What the task requires
Without the pictures, print the lines running from the beginning of the material to the line containing "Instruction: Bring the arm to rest", both ends included.

>> start

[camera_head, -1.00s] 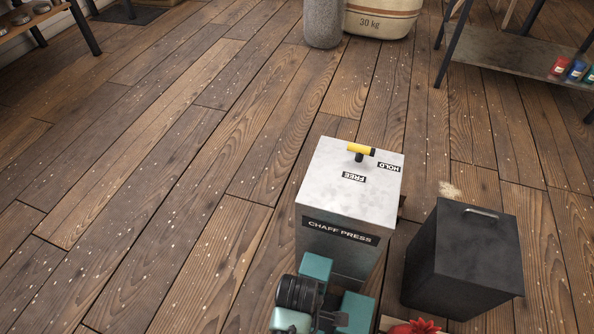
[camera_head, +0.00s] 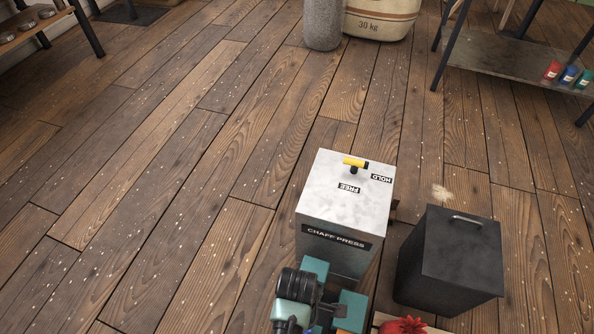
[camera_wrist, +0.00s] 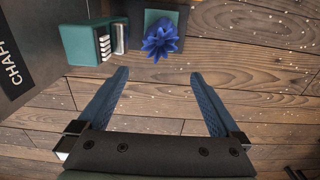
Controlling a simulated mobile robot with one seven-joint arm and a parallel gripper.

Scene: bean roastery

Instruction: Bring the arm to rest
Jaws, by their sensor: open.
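My gripper (camera_wrist: 158,76) shows in the wrist view with its two blue fingers wide apart. Nothing is between them; bare floor shows in the gap. In the head view only teal and black parts of my arm show at the bottom, in front of the chaff press, and the fingers cannot be made out there.
A black lidded bin (camera_head: 455,262) stands right of the press. A red spiky thing (camera_head: 403,326) is at the bottom edge. The wrist view has a blue spiky thing (camera_wrist: 160,40) and a teal block (camera_wrist: 82,44) beyond the fingers. Open floor (camera_head: 150,170) lies left.

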>> end

Response
[camera_head, -1.00s] 
[camera_head, +0.00s] 
[camera_wrist, +0.00s] 
Controlling a simulated mobile robot with one seven-joint arm and a parallel gripper.

Scene: bean roastery

Instruction: Bring the arm to rest

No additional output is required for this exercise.